TL;DR: The best Minnesota lakes within 2 hours of Minneapolis for day trips. Covers Lake Minnetonka, White Bear Lake, Mille Lacs, the Brainerd Lakes, and Lake Pepin, with logistics for group lake trips.
Minnesota has 11,842 lakes. That number isn't made up - it's the count of lakes 10 acres or larger. The "Land of 10,000 Lakes" tagline is actually an undercount.
Within 2 hours of Minneapolis, you have access to some of the best of them. Here are the lakes worth a day trip, what you'll find there, and the honest truth about getting to each one.
The Chain of Lakes (Minneapolis, 0 min)
Start with what's in the city. Minneapolis has a chain of interconnected lakes right inside city limits: Lake Harriet, Lake Calhoun (officially Bde Maka Ska), Lake of the Isles, and Cedar Lake.
These aren't parks with ponds. They're real lakes with beaches, sailing, kayaking, and a paved path system connecting all of them. The Grand Rounds loop around the chain is about 15 miles and is one of the best urban bike/walk paths in the country.
Best for: After-work relaxation, morning runs, kayaking, beach days. You don't need a car.
Under 1 Hour
Lake Minnetonka - 25 minutes west. The big one. 14,000 acres, 150+ miles of shoreline, dotted with mansions and yacht clubs. Lake Minnetonka is where old Minneapolis money lives.

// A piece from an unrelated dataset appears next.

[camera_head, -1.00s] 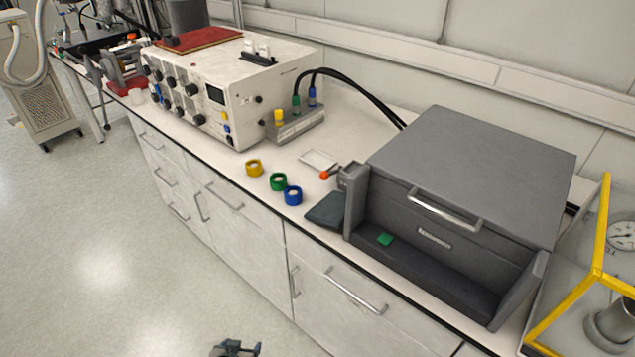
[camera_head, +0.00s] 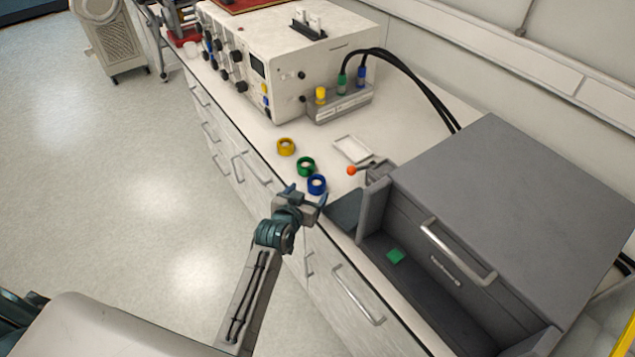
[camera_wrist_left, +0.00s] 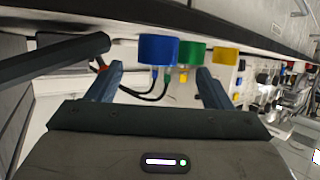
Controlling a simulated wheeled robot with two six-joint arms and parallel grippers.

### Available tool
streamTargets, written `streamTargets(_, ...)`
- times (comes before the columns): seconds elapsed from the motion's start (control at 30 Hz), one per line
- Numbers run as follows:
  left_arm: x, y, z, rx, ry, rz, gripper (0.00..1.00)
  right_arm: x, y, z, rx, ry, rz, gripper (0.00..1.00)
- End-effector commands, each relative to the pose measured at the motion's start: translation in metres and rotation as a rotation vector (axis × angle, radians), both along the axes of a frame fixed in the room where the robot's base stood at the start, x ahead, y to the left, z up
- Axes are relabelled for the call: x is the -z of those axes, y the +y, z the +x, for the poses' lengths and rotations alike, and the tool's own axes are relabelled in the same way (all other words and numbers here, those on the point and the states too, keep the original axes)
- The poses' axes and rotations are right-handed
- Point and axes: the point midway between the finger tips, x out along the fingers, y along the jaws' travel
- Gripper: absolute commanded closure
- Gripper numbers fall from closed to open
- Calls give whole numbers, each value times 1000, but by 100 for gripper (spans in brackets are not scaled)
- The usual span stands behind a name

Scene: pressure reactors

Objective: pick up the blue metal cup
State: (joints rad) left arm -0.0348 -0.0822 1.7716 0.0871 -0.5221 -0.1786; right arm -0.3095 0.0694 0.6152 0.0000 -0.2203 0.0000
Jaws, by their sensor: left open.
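The blue metal cup (camera_head: 317,184) is a small round cup near the front edge of the white counter. It is the closest to my left gripper in a row with a green cup (camera_head: 306,166) and a yellow cup (camera_head: 286,147). My left gripper (camera_head: 307,193) is open and empty, just in front of the blue cup. In the left wrist view the blue cup (camera_wrist_left: 158,49) stands ahead between the spread fingers (camera_wrist_left: 158,82), apart from them as far as I can tell. The green cup (camera_wrist_left: 191,53) and yellow cup (camera_wrist_left: 226,57) show to its right. My right gripper is not in view.
A large grey box with a handle (camera_head: 540,190) stands right of the cups, with a green piece (camera_head: 396,256) on its ledge. An orange-tipped lever (camera_head: 352,171) and white tray (camera_head: 353,149) are close behind the cups. A white instrument (camera_head: 290,60) stands further back.

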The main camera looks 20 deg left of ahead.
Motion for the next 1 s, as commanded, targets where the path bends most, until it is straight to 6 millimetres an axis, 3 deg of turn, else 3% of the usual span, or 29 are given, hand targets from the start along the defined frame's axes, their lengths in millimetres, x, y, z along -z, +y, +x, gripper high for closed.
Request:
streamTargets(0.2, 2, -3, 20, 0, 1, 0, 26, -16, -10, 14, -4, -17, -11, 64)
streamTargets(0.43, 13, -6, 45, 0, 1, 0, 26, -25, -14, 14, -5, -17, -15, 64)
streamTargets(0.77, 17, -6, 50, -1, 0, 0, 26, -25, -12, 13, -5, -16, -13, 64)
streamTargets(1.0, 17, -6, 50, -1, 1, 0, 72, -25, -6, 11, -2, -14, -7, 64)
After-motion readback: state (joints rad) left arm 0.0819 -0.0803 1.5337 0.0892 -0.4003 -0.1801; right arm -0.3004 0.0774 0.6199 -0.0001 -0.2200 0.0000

What to do: Rent a boat from Rockvam (Excelsior) or Lord Fletcher's (Spring Park). Eat at Maynard's in Excelsior or Lord Fletcher's on the lake. Visit the Excelsior Brewing Company. In summer, Excelsior's downtown is walkable and charming.

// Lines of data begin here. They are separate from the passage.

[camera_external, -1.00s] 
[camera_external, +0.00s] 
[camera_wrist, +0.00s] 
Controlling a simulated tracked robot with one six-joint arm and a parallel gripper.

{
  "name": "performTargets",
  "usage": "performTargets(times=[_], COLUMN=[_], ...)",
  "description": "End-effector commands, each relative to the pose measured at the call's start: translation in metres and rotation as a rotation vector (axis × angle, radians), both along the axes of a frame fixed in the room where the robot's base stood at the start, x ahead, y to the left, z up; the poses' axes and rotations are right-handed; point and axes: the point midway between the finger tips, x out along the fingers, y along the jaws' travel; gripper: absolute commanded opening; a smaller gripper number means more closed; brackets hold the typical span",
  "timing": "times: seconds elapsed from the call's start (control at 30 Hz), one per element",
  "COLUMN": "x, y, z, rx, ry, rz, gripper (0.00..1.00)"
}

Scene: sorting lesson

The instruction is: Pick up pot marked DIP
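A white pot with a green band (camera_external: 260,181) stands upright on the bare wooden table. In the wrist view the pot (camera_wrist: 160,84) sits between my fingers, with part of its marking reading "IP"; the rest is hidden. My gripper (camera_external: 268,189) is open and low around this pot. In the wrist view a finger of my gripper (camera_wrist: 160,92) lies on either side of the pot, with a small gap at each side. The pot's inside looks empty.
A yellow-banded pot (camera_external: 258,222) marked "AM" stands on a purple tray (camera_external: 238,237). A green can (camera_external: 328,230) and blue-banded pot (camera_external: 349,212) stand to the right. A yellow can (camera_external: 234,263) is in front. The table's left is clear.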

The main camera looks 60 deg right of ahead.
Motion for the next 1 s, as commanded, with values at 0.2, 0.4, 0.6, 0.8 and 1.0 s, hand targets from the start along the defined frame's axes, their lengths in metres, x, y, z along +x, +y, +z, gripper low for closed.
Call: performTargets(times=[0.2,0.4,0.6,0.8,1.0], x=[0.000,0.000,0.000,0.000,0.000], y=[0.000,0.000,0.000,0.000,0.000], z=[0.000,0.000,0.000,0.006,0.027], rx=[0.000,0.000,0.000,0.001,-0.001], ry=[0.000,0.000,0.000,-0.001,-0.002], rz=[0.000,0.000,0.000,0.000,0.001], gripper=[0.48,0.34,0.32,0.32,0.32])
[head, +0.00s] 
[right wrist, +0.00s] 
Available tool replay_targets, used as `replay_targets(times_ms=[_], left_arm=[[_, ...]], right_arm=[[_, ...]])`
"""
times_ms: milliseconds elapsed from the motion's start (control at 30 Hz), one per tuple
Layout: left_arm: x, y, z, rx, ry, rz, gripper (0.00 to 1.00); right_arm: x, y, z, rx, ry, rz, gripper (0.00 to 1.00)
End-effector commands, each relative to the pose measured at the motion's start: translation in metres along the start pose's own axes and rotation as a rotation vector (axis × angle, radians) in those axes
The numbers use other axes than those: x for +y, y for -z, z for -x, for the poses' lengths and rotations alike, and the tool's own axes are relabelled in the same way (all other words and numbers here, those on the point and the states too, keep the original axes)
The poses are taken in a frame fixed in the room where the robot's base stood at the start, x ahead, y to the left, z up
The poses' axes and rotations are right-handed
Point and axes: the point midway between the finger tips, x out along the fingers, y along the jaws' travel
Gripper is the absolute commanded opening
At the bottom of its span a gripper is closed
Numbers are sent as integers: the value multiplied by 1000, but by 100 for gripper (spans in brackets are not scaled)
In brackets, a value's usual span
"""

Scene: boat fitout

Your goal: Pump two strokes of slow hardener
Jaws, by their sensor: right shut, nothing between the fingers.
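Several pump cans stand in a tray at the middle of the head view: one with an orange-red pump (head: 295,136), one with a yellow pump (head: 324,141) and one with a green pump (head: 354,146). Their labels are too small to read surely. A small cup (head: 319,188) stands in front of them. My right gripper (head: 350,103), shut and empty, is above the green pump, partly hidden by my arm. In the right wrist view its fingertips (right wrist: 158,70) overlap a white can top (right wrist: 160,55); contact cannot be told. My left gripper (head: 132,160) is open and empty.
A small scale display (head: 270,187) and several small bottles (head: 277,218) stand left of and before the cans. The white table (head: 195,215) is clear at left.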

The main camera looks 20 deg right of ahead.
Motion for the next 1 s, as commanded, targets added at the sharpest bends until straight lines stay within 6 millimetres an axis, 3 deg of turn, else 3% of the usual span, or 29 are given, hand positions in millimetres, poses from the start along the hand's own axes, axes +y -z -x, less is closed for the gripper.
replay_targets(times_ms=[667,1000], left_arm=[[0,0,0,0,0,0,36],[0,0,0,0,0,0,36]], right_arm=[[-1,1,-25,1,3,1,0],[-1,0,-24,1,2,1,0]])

Getting there: Hwy 7 West or I-394 to Hwy 101. Easy drive but the lake roads get congested on summer weekends, especially around Excelsior and Wayzata.

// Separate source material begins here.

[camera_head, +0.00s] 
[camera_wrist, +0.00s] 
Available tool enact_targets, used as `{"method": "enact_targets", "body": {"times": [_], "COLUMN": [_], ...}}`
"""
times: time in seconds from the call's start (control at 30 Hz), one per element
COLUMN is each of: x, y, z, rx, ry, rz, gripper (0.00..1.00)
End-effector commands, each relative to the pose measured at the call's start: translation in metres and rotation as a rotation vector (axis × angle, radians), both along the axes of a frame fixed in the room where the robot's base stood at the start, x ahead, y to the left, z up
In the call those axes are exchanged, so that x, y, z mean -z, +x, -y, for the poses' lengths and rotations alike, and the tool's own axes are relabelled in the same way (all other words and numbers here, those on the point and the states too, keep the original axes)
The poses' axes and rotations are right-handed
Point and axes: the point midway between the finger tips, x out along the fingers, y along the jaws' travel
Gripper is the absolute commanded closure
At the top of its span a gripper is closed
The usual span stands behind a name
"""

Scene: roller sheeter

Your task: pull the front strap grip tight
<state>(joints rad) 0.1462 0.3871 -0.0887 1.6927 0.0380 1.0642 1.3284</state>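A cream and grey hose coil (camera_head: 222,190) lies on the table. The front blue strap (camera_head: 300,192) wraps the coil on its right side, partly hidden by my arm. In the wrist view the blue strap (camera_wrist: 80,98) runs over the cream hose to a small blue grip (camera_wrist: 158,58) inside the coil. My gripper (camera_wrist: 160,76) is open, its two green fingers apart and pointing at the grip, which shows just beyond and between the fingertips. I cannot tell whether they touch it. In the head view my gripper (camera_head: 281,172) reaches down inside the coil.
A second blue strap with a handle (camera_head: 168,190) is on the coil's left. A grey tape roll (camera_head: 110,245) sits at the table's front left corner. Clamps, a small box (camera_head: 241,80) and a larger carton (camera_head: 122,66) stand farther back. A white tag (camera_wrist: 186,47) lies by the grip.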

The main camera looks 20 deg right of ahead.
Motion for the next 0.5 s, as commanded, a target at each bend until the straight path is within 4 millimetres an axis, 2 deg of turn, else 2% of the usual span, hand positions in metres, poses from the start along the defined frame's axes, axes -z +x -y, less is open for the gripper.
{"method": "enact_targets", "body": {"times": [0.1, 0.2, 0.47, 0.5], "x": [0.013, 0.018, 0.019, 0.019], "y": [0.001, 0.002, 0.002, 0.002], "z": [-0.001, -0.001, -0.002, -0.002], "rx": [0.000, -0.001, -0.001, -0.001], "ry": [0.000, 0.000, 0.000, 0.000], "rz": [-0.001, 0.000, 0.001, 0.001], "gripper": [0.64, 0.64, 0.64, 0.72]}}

White Bear Lake - 25 minutes northeast. Smaller, more accessible, and less pretentious than Minnetonka. Good public beach (Memorial Beach on the south shore), restaurants in the downtown area, and Manitou Island for hiking.
Prior Lake - 30 minutes south. Mystic Lake Casino is here, but the lake itself is a solid recreational lake. Cleaner and less developed than Minnetonka. Good for fishing.
Lake Waconia - 40 minutes west. Clean water, decent beach, and the Waconia wine country (three wineries within 15 minutes). Good combination day trip: lake in the morning, wineries in the afternoon.
Forest Lake - 40 minutes north. Big enough for boating, clean enough for swimming. The surrounding area is growing fast but still feels less suburban than lakes closer to the metro.
1-2 Hours
Mille Lacs Lake - 1.5 hours north. Massive walleye lake. If you fish, you know Mille Lacs. If you don't fish, it's still worth a day trip for the scenery and the small resort towns along the western shore. Izatys Resort has a decent restaurant.
Green Lake (Spicer) - 1.5 hours west. This is where the Brainerd Lakes area starts to feel accessible. Clean water, nice beaches, and the small town of Spicer has shops and restaurants. Less crowded than the Brainerd lakes because it's closer to the metro and gets overlooked.
Lake Pepin - 1.5 hours south. A wide spot in the Mississippi River between Red Wing and Wabasha. This is where waterskiing was invented (seriously - Ralph Samuelson, 1922). The drive along Hwy 61 through the river bluffs is one of the best drives in the state. Stop in Lake City for the harbor views and Reads Landing for the history.
Gull Lake / Brainerd Lakes - 2 hours north. The traditional Minnesota cabin destination. Gull Lake, Pelican Lake, Nisswa, Crosslake - this is lake country central. More developed (resorts, restaurants, the Nisswa strip of shops) but also more to do. Cragun's, Grand View Lodge, and Madden's are the big resorts.
The Lake Day Logistics
Weekend traffic is real. On a Friday afternoon in July, I-94 West (toward St. Cloud), I-35 North (toward Duluth/Brainerd), and Hwy 169 North (toward Mille Lacs) all get heavy. Leave by 9 AM to avoid the worst of it. Sunday returns are similarly congested from 3-7 PM.
Boat rentals exist everywhere. You don't need to own a boat. Pontoon rentals run $200-500 for a half or full day depending on the lake and the boat. Most resorts and marinas on the larger lakes rent them.
Bug spray is not optional. June and July mosquitoes near Minnesota lakes are aggressive. Bring DEET-based repellent or accept your fate.
Lake water quality varies. The DNR publishes beach monitoring reports for public beaches. Check before you swim, especially in August when algae blooms are more common on certain lakes.
Group Lake Trips
The classic Minnesota summer plan: a group of friends or family rents a cabin on a lake for a weekend. The logistics get complicated when everyone's driving separately from different parts of the metro.
A Suburban or Navigator fits 6-7 people plus coolers, bags, and lake gear. One pickup route through the metro, one vehicle for the weekend, everyone travels together. The drive up becomes social instead of logistical.
For day trips, the same applies. A group going to Minnetonka for a boat rental doesn't need 3 cars jockeying for parking at the marina.